*Your task*: Which lines in the records below contain the word "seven"? Copy each of them.

*Data for this exercise*:

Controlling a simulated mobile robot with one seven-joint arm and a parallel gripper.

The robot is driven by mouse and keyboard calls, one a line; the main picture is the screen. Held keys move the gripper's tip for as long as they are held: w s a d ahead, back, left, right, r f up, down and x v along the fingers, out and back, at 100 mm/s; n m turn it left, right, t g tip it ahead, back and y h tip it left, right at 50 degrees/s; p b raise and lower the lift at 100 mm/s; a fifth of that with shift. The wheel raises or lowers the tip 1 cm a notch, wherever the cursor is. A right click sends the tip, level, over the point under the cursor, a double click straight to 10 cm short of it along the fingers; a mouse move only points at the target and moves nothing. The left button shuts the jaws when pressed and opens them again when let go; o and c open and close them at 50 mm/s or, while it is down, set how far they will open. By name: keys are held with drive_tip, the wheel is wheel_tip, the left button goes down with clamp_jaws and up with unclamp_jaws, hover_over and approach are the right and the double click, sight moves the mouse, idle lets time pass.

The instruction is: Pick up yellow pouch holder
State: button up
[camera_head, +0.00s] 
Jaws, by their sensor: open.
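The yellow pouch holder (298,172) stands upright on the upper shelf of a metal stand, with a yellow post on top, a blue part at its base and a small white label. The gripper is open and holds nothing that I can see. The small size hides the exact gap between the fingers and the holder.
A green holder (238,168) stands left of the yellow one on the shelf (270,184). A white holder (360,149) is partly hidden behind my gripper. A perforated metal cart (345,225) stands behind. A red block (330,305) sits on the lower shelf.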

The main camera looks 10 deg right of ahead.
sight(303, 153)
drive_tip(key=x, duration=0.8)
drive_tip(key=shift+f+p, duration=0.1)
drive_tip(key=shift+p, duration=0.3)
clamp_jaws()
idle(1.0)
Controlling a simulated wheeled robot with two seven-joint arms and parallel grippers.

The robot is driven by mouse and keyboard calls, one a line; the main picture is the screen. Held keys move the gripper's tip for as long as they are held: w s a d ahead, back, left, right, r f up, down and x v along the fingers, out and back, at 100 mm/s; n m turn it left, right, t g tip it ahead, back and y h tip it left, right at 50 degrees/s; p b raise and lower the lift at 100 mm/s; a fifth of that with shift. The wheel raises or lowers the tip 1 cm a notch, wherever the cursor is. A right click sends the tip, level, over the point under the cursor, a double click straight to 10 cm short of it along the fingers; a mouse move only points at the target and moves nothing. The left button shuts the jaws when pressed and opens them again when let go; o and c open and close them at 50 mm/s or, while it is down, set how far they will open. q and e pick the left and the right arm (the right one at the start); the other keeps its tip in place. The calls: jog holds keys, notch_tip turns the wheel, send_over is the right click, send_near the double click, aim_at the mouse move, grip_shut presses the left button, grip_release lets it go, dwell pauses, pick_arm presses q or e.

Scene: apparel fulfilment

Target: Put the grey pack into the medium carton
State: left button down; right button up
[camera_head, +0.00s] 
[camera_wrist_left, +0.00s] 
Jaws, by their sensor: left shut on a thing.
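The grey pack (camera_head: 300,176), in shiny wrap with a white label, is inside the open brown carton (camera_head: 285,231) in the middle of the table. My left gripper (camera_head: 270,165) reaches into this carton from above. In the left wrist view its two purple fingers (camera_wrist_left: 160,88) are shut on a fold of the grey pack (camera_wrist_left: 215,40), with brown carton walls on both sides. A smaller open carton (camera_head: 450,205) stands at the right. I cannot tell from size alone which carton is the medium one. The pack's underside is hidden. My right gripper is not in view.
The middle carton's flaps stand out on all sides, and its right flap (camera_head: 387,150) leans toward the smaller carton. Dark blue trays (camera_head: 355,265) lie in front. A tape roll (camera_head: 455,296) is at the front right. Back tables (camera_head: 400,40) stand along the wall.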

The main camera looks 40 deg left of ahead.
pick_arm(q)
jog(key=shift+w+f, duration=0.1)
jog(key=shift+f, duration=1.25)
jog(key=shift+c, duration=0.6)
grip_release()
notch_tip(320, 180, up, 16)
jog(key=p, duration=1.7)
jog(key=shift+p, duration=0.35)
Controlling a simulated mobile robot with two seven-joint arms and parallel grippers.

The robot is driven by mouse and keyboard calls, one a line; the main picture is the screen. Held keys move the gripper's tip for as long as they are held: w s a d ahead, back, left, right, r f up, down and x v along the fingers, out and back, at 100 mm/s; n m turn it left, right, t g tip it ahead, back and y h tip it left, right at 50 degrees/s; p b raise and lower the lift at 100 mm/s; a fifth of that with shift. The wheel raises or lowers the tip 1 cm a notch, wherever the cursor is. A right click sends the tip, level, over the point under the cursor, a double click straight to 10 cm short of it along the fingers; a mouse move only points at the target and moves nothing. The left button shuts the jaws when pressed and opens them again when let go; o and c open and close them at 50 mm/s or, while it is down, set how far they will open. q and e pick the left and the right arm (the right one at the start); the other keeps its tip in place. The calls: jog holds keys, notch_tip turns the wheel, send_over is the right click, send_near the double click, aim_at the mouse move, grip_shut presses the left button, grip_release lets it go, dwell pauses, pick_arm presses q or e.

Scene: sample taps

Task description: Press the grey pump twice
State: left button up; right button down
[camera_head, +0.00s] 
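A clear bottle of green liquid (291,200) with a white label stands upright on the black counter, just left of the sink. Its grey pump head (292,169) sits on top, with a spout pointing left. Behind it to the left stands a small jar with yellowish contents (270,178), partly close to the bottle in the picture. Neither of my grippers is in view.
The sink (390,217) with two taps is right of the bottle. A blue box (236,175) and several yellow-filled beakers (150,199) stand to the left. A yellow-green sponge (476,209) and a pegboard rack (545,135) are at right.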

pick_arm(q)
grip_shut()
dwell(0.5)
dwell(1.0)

---

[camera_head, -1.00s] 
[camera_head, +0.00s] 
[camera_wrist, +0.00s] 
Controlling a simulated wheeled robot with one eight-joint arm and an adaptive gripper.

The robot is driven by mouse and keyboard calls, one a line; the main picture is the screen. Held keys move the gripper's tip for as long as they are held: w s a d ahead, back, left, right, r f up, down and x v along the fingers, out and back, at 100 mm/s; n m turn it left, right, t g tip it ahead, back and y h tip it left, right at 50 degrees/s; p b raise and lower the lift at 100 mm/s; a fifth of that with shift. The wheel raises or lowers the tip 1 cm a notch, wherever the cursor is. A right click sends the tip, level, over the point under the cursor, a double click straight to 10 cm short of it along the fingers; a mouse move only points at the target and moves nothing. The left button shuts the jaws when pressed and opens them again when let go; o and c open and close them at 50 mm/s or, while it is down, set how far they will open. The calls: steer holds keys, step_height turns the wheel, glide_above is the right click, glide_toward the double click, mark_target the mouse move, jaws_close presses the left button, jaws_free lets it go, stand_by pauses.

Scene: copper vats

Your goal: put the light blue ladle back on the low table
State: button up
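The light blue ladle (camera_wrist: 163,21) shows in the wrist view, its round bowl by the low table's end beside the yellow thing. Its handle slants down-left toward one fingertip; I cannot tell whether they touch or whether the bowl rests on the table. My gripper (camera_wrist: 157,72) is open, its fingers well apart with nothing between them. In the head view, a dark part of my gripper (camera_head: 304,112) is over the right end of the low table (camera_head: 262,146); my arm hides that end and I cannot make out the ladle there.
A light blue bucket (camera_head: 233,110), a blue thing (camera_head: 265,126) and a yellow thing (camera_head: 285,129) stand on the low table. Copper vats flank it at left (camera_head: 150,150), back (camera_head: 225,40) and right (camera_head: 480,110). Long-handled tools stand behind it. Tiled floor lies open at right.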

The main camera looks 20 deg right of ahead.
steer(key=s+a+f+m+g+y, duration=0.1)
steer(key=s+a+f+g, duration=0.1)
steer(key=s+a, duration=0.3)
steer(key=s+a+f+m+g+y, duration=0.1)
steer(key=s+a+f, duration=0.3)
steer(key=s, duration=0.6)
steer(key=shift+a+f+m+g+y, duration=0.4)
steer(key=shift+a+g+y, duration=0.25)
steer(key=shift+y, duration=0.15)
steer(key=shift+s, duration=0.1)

==

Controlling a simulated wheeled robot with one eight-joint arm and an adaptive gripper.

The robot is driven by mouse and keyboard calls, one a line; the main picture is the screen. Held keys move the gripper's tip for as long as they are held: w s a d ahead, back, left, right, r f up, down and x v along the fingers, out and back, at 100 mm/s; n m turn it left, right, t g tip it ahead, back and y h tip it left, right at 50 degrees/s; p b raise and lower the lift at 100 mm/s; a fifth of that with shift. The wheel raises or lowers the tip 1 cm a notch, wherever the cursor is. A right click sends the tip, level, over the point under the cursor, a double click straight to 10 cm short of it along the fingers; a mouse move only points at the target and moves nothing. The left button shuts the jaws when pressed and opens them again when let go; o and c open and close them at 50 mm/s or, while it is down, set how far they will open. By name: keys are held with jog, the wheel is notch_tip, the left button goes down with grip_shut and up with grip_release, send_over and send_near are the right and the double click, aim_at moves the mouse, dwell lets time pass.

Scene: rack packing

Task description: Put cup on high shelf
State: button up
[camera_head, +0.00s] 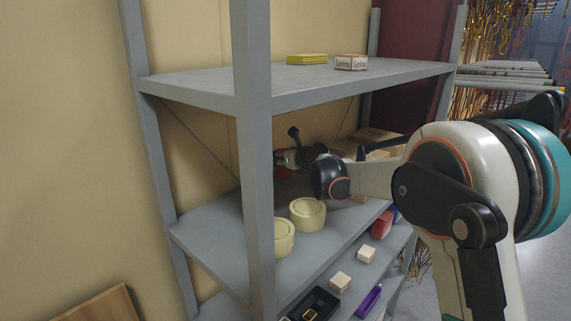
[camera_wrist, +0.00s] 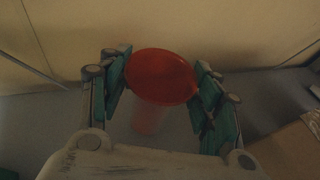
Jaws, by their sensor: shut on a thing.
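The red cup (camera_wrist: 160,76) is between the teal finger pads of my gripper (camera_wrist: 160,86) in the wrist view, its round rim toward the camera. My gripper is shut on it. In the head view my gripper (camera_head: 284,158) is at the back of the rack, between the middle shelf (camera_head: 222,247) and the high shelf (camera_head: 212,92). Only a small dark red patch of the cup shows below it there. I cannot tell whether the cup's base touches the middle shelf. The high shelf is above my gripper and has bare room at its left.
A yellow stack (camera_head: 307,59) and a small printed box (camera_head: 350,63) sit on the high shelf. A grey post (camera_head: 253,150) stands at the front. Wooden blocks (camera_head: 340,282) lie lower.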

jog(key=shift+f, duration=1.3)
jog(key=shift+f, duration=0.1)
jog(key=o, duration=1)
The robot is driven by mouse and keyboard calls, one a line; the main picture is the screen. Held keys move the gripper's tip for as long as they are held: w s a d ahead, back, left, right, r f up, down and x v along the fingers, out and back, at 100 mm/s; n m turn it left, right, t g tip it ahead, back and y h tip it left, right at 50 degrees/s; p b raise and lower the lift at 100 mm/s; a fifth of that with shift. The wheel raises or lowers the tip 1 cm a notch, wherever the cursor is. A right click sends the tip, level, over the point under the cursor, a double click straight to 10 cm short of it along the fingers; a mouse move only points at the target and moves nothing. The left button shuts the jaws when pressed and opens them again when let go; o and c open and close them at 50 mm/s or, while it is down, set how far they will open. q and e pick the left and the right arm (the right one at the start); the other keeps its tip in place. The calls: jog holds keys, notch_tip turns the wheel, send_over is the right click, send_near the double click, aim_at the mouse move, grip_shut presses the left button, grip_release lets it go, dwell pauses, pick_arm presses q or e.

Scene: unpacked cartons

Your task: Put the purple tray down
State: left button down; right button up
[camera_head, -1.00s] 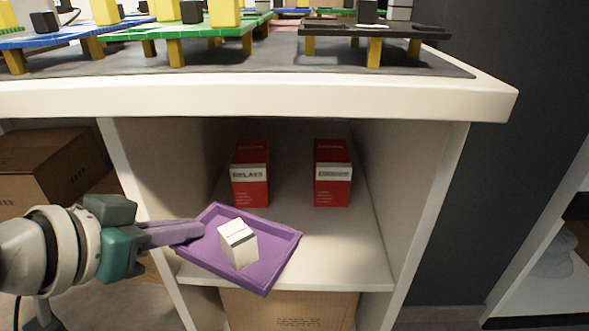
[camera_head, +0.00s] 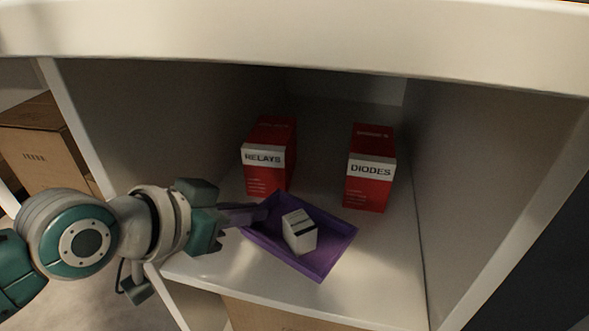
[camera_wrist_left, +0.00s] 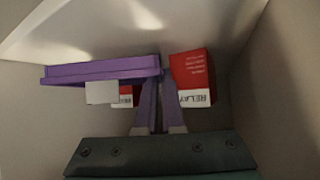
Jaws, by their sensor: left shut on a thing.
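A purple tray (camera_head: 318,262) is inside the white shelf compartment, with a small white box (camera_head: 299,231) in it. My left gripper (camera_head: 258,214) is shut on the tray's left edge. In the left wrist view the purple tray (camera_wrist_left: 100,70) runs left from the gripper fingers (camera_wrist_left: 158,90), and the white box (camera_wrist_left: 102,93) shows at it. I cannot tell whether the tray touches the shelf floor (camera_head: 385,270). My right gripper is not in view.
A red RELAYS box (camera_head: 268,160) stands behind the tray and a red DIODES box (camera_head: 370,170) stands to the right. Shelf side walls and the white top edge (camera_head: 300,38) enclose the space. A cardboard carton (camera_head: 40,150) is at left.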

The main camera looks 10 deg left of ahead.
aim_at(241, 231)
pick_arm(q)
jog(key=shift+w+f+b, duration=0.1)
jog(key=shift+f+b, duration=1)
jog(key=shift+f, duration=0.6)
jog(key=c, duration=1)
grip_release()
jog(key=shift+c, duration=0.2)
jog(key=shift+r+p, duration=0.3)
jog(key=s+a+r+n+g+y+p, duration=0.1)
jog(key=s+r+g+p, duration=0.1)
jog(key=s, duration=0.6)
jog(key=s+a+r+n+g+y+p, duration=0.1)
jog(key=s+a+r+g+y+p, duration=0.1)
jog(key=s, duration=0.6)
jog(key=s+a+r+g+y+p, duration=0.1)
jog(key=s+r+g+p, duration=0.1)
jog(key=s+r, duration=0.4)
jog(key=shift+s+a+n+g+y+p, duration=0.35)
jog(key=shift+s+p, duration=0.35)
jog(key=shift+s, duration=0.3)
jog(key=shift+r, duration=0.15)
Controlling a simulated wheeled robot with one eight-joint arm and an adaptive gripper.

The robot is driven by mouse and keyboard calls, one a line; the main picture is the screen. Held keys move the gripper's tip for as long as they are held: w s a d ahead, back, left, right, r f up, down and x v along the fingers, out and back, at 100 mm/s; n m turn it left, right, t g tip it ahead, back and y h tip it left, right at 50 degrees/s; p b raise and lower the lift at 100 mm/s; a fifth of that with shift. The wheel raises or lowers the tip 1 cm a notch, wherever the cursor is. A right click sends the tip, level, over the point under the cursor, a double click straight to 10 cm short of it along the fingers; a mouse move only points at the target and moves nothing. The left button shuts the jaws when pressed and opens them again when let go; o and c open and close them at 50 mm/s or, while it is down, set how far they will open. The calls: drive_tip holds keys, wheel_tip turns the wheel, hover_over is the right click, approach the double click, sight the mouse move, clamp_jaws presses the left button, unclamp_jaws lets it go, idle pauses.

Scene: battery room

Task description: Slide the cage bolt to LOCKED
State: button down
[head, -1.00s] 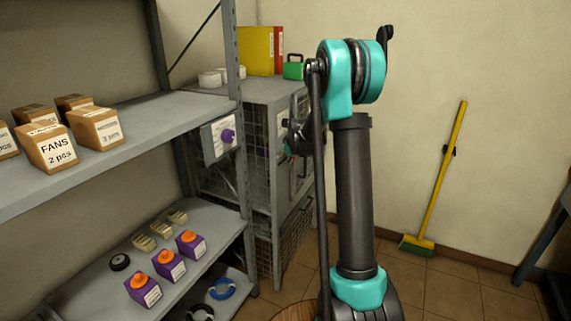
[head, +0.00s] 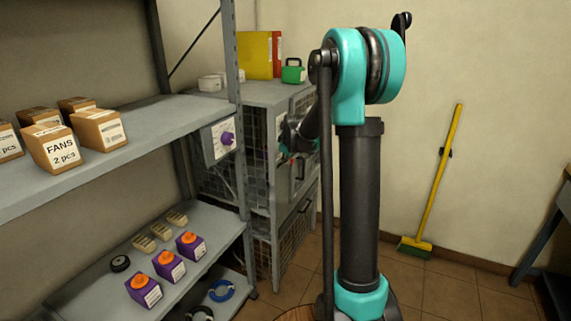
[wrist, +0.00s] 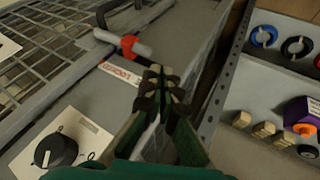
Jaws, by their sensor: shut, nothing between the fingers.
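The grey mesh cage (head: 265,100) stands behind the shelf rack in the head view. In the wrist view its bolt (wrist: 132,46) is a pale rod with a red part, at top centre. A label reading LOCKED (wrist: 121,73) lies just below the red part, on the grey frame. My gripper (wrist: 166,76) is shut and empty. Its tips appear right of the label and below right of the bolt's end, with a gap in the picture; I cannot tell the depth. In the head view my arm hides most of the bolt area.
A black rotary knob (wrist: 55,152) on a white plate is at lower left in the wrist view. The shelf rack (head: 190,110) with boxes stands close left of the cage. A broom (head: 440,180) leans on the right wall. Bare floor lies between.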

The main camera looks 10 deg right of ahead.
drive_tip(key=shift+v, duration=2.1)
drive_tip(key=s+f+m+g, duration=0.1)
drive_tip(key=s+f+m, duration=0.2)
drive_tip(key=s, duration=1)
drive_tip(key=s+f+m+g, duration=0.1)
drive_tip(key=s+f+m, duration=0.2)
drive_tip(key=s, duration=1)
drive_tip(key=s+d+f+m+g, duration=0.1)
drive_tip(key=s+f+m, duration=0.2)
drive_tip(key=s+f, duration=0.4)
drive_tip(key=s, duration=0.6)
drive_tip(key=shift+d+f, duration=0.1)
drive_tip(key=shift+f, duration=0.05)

*Reply*:
Controlling a simulated mobile robot with one seven-joint arm and a parallel gripper.
Controlling a simulated wheeled robot with two seven-joint arms and parallel grippers.
Controlling a simulated mobile robot with two seven-joint arms and parallel grippers.

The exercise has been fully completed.